Now it's your turn! Discuss your favourite video game genre benders in the comments section below! For extra points, be sure to start your comment with the words, "You missed..."


    Haha ummmm, Monkey Island from 2D to 3D? No, doesn't really count. Doesn't make the change any less disappointing though.

    I was cut when little Commander Keen became a bigger Commander Keen!

    You missed Bubsy!!!! When it went to 3d what it brought to the table! Oh BOY what it BROUGHT to the table! Oh MAN! retrospect Mr Fahey thanks for not mentioning Bubsy 3d lol.

    Micro machines kinda lost it's charm going into 3d :(

    Pretty much any sporting game...

    GTA - Win all round :)

    Metal Gear Solid went from 2D to 3D. Result: have to say, huge success. Didn't care much for the originals.

    GTA went from top-down to 3D. Again, massive commercial success. I have to say, I miss the 2D sometimes - I had ludicrous amounts of fun in a top-down indestructible tank in GTA2 with point values shooting in all directions.

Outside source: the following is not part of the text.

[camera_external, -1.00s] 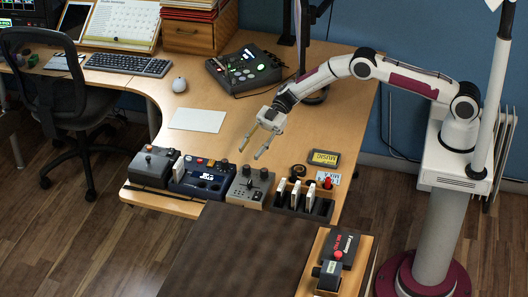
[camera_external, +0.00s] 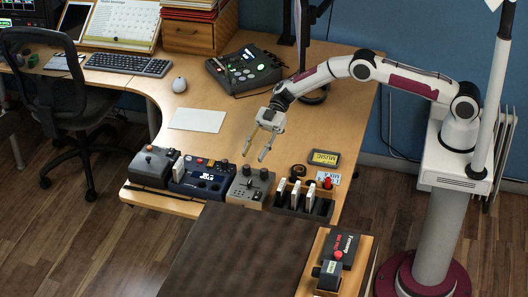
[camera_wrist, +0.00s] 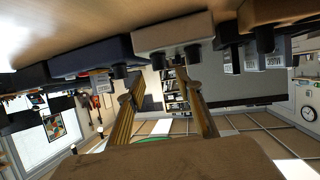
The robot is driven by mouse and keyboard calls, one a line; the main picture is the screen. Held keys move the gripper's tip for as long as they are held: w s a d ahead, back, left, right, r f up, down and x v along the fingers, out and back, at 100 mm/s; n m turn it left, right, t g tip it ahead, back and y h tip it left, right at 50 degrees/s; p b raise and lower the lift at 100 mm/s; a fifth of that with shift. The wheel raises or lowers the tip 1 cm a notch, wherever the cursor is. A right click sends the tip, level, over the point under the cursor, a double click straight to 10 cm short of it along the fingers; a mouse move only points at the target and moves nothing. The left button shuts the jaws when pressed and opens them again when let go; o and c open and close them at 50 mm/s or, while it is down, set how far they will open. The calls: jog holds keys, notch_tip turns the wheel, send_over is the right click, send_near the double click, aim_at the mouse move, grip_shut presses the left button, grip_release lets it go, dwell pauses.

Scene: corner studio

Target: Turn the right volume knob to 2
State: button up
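A small grey box with knobs (camera_external: 250,187) stands near the table's front edge, between a blue box and a black slotted rack. In the wrist view, where the table shows at the top, a pale box (camera_wrist: 172,35) has two dark knobs, a left-hand knob (camera_wrist: 157,60) and a right-hand knob (camera_wrist: 192,54). I cannot read any scale or pointer on them. My gripper (camera_external: 254,157) is open and empty, above and behind the grey box, its fingers angled down. Its fingers also show in the wrist view (camera_wrist: 160,76), apart from each other, with the knobs just beyond the tips.
The slotted rack (camera_external: 301,204) with white cards stands close on the right. The table behind my gripper is mostly clear.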

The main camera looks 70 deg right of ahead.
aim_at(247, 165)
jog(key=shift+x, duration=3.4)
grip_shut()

    Haven't they already attempted a FPS version of X-Com? X-Com Alliance, or whatever it was, like 10 years ago? I thought it was looking good, even if it fail to get released.

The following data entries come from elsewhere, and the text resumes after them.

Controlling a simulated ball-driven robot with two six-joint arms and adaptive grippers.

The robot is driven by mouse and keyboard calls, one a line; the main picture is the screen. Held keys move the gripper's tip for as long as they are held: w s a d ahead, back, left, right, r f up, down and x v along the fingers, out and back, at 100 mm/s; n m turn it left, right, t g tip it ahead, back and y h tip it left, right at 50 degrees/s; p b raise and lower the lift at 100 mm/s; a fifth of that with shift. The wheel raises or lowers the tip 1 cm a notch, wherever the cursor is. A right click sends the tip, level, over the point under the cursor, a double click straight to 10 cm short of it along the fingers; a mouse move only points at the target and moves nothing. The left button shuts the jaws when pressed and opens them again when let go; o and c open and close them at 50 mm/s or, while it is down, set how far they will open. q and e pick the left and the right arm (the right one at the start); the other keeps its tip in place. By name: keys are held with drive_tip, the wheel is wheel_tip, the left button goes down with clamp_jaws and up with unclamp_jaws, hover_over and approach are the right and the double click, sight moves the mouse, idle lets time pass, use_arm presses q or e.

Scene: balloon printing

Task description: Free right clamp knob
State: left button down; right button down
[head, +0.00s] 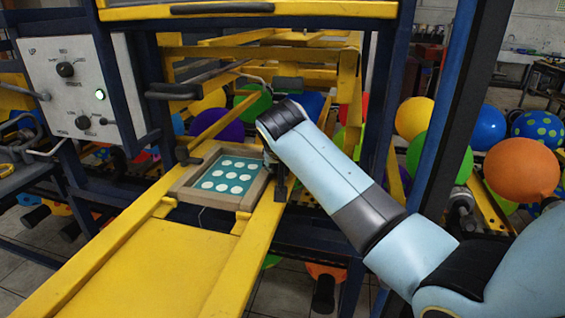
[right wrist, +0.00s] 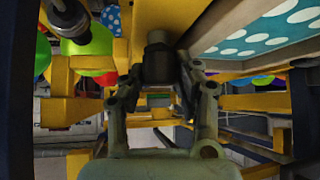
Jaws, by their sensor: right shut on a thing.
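The right clamp knob (right wrist: 157,62) is a dark, stubby cylinder with a lighter top, seen in the right wrist view. My right gripper (right wrist: 160,78) has one finger on each side of it and is shut on it. In the head view my right arm reaches to the right edge of the printing screen, and its gripper and the right knob are mostly hidden there. The screen has a wooden frame (head: 187,192) around a teal panel with white dots (head: 229,174). A dark left clamp knob (head: 183,154) stands at the screen's left side. My left gripper is out of view.
Yellow rails (head: 247,262) run along both sides of the screen. Dark blue posts (head: 423,165) rise beside my right arm. A control panel (head: 80,90) with a lit green button is at the left. Colored balloons (head: 520,170) hang behind and at the right.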

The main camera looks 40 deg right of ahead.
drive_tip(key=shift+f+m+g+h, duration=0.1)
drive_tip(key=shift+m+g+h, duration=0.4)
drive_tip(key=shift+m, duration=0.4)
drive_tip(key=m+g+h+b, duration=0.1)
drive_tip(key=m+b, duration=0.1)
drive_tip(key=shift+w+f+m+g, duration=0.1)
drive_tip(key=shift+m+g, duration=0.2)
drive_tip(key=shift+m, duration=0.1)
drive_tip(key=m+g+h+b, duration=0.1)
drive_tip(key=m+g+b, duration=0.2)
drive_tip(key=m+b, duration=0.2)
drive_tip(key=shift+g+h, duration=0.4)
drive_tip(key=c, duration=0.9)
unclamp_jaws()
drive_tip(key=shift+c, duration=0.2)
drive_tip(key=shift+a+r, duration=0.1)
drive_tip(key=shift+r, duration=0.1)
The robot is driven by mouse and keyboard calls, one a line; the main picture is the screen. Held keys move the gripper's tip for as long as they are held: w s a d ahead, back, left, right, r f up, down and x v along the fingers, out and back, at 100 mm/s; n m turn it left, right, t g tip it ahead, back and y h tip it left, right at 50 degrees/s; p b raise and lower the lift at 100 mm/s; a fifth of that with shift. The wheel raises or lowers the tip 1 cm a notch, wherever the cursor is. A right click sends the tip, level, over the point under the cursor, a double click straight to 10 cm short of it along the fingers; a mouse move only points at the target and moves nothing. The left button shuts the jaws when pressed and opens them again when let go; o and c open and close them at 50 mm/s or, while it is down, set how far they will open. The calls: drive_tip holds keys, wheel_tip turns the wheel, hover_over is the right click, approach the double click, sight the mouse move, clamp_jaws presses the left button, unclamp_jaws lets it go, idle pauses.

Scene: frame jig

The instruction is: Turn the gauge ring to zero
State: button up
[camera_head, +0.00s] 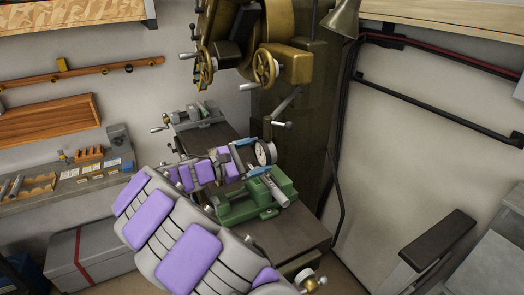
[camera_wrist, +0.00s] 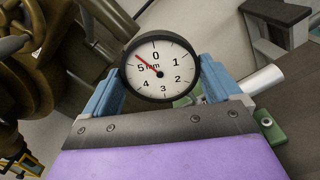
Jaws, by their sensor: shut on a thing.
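The dial gauge (camera_wrist: 160,72) has a white face, a black ring and numbers 0 to 5. Its 0 is near the top, slightly left. The red needle points up and left, between the 5 and the 0. In the head view the gauge (camera_head: 265,152) stands above the green vise. My gripper (camera_wrist: 161,80) has its two blue fingers on the left and right sides of the gauge ring, shut on it. In the head view my gripper (camera_head: 251,157) reaches the gauge from the left. The exact finger contact is partly hidden behind the ring.
The green vise (camera_head: 258,202) sits on the dark machine table (camera_head: 303,232), below my gripper. Brass handwheels (camera_head: 265,67) and the machine column (camera_head: 305,110) rise behind. A grey bench (camera_head: 84,186) with tools is at the left. A black-topped stand (camera_head: 437,240) is at the right.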

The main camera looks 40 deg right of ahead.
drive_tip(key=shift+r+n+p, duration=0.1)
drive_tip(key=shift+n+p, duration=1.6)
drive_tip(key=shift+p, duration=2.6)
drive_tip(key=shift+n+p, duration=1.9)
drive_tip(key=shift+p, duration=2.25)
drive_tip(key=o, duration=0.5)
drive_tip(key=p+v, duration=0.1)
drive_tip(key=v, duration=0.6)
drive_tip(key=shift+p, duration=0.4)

      You're right, X-Com had already made a genre shifts with X-Com Interceptor, which was a space flight combat sim.

    You missed... well, to be honest, it's not one that's actually occured yet, it's just on the way. The new Front Mission game, Front Mission Evolved, is a 3rd person action game rather than a tactical stratergy RPG. I don't think I'd say it's my favourite video game genre bender. In fact it's quite the opposite.

    After all, third person action games are everywhere, but it's not often that I get a chance to sink my teeth into a good stratergy RPG, they just don't seem to come out here in the merry ol' land of Aus. At the moment I've only got Disgaea 3 and a few offerings on the DS. My only hope is that if there is enough interest in Front Mission Evolved, it could result in Front Mission 3 getting a PSone Classic release on PSN.

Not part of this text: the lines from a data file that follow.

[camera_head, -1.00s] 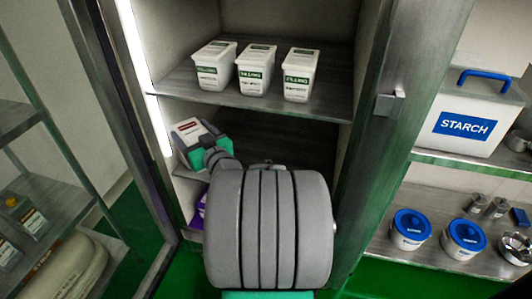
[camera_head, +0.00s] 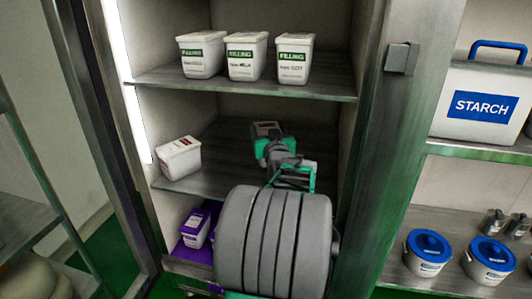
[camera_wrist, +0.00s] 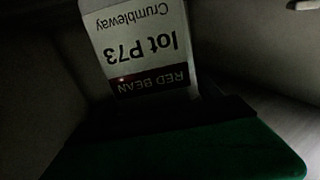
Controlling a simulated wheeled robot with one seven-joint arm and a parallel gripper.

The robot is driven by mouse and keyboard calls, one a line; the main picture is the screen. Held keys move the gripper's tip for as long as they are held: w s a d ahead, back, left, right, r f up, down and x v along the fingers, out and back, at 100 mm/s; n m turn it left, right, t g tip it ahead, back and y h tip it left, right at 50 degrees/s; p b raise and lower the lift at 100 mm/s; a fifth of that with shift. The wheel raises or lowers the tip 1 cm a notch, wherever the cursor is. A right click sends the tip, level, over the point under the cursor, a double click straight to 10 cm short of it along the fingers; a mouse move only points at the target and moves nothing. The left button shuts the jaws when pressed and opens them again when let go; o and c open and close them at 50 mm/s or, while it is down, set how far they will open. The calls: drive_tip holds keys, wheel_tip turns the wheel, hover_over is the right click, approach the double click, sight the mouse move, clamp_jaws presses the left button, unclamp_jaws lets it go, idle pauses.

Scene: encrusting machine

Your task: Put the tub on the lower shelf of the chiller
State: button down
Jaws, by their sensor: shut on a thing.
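My gripper (camera_head: 268,147) is shut on a white tub (camera_head: 266,130) with a dark red label, inside the chiller's middle bay. In the wrist view this tub (camera_wrist: 140,45) reads RED BEAN, lot P73, upside down. The lower shelf (camera_head: 215,178) of the chiller runs below it. I cannot tell whether the tub touches the shelf, since my arm hides its underside. A second white tub (camera_head: 180,157) with a red label stands on the left of that shelf, apart from the held one.
Several FILLING tubs (camera_head: 246,57) stand on the upper shelf (camera_head: 300,90). A purple-labelled tub (camera_head: 196,229) sits at the chiller bottom. The chiller's right post (camera_head: 385,150) and left frame (camera_head: 118,150) bound the opening. A STARCH bin (camera_head: 482,105) stands on a rack at right.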

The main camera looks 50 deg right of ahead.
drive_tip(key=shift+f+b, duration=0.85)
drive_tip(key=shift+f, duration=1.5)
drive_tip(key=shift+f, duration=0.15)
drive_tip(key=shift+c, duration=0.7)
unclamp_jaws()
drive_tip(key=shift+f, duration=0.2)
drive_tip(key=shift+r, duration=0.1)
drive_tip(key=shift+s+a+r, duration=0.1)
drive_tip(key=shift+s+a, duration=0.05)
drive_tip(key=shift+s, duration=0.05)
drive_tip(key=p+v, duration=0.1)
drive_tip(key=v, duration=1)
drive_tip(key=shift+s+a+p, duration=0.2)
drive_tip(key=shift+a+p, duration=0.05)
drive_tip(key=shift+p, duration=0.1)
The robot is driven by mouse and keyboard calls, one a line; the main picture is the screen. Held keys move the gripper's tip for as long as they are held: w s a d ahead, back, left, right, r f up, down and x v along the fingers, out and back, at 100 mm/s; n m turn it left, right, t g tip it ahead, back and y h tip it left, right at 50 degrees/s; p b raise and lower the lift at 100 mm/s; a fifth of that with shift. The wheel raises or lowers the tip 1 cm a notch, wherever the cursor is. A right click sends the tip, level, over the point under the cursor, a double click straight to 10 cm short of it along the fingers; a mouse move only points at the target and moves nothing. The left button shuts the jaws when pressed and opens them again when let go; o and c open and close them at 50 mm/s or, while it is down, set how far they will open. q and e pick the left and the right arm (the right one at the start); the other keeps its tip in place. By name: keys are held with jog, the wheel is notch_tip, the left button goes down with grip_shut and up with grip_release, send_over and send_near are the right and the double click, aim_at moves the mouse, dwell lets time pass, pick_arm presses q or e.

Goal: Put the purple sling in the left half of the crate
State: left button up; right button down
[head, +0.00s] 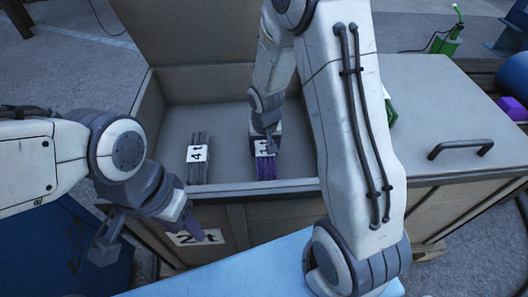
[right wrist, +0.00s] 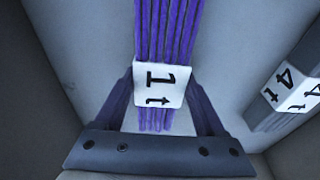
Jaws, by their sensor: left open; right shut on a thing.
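The purple sling (head: 267,168) is a bundle of purple strands with a white "1 t" tag. It is inside the open left half of the crate (head: 228,190), to the right of a grey sling (head: 197,170) tagged "4 t". My right gripper (head: 267,143) reaches down into the crate and is shut on the purple sling. In the right wrist view the sling (right wrist: 165,30) lies between the two fingers (right wrist: 160,105), at its tag. I cannot tell whether it touches the crate floor. My left gripper (head: 148,236) is open and empty outside the crate's front.
The crate's right half is covered by a lid (head: 440,110) with a dark handle (head: 460,148). A green item (head: 389,108) shows partly behind my right arm. A light blue surface (head: 250,270) lies in front. A purple item (head: 514,108) and a blue cylinder (head: 514,75) are at the right edge.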

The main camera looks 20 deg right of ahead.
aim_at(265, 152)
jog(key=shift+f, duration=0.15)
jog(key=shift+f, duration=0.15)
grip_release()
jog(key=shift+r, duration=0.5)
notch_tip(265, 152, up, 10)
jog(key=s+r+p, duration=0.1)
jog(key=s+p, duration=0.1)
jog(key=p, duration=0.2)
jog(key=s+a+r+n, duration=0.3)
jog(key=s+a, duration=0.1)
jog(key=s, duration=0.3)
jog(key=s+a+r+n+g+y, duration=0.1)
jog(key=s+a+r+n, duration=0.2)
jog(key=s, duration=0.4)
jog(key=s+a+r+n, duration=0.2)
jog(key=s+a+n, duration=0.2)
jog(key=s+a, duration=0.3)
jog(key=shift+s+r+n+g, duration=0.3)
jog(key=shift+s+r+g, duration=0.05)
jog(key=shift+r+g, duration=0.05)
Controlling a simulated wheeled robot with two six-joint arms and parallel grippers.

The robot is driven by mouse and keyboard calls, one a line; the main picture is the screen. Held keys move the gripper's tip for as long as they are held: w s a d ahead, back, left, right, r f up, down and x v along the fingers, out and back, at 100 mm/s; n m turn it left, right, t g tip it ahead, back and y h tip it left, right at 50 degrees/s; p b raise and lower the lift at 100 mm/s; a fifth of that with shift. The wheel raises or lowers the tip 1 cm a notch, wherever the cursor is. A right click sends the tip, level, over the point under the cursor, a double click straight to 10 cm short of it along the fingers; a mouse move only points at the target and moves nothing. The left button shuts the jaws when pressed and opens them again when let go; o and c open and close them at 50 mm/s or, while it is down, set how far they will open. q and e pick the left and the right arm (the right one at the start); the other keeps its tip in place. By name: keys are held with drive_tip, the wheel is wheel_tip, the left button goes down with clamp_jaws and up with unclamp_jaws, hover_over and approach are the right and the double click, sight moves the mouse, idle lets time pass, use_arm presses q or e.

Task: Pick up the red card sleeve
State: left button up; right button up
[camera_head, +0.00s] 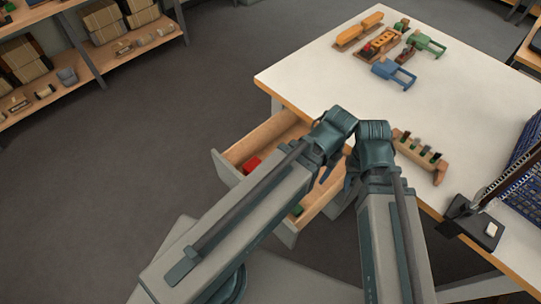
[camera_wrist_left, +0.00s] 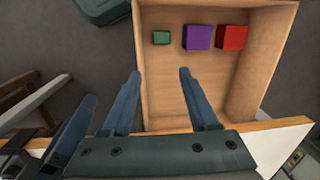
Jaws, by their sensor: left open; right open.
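The red card sleeve looks like a small red block (camera_wrist_left: 231,37) on the floor of the open wooden drawer, at the right of a row in the left wrist view. In the head view the red block (camera_head: 252,164) is near the drawer's left end. My left gripper (camera_wrist_left: 160,76) is open and empty over the drawer, its fingers apart from the blocks and left of the red one in the wrist view.
A purple block (camera_wrist_left: 198,37) and a smaller green block (camera_wrist_left: 161,38) stand beside the red one. The drawer (camera_wrist_left: 270,60) has raised walls. The white table (camera_head: 310,75) carries wooden parts, a blue frame (camera_head: 393,73) and a peg rack (camera_head: 420,152). Shelves stand at far left.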

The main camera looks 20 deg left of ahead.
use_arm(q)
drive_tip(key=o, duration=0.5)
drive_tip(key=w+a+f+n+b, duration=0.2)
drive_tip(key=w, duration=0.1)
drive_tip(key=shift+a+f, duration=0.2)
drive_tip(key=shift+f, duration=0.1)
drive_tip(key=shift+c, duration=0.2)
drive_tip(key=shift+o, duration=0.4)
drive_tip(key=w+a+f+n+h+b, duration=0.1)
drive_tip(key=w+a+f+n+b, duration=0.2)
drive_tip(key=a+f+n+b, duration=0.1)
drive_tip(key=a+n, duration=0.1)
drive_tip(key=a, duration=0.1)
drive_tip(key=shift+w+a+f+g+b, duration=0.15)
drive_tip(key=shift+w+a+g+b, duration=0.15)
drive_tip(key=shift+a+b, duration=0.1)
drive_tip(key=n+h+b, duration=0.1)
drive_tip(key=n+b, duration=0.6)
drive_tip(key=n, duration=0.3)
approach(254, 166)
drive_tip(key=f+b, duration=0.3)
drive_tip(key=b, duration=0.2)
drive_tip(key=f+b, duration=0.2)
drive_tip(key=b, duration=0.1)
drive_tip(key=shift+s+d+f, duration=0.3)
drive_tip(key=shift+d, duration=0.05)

    I hate how great games fail because of 30+ year old fanboys clinging to how great the original was. I'm sorry fanboys but it's time for you to realise that those side scrolling games of pixelated spew you used to play were not good. It's time to let go. Just as I'll have to let go in 10+ years when we are all using virtual reality suits and remakes of Halo, Mass Effect and other games from this decade start to come out.

      I'm sorry, but are you implying that Halo was a "great original"? Halo couldn't fucking hold water, even against the old Mario Brothers.

      You fail.

    None of these games had as much of a dramatic shift as the new X-Com game. Has the author of this article even played the original X-Com?

    Bubsy from 2D to that 3D abomination.
    Epic fail.

    I agree with Chingle. These examples are completely different from the xcom example. A better example would be taking chess and reimagining it as a casual action adventurer called Chess Warriors in which the pawn has to face off against the evil boss the King. It'll be a linear platformer with 3d cutscenes.

    These examples are just taking the same game and putting it in 3d (with the one exception potentially being Fallout, but it is still one could argue the same core gameplay experience).

    @Dire Wolf: New Super Mario Bros Wii would like to have a word with you.

    Hmm X-Com had already gone through a few iterations through it's life in an attempt to keep the franchise fresh.
    Enemy unknown and terror from the deep were the same, but then apocolypse, despite retaining the isometric style, allowed for real time movement rather than turn based. After trying both methods, the majority of people migrated to the faster more free playing real time mode. Not a big change but fundamental to the direction that XCOM was going in.
    Interceptor was the first real attempt at changing it's direction capitalising on the Space sim genre happening around that time. It wasn't successful but it was known another isometric turn based strategy wasn't going to succeed even back then.
    SO bring on a new iteration of the game, I am all for seeing this franchise bought back to help those that think that games back in the 90's were not fun pixelated spew games. I am more than happy to forego graphics if the game has depth, this generation however aren't and I would love them to see the aspects of great yesteryear games like Xcom, pulled into today's time to cater for the more simple styles demanded.

    umm GTA????!?!?!?!?!?!
    When GTA Went 3D I was like WTF MAN!???!
    It just seemed wrong... even after playing GTA3 I still used that top down camera angle when driving cars alot

    Command and Conquer Renegade? RTS to FPS is a pretty big jump. Fun at the time though, my first online FPS and the origin of my gamertag.

    It's not so much that there was a change but rather that people complained and it was controversial. Gta going from 2d to 3d was widely welcomed while fallout 3 was met with disdain, at least initially anyway.

      I disagree... prior to playing GTA3 most gta fans were skeptical at best about the 3D change... after playing it we were definitely put in our place but the same goes for Fallout 3.

    Dunno if this is so much of a MASSIVE change, but was enough to worry people - the changes made to FFXII's battle mechanic.

    Umm.. Super Mario World is 16 bit not 32.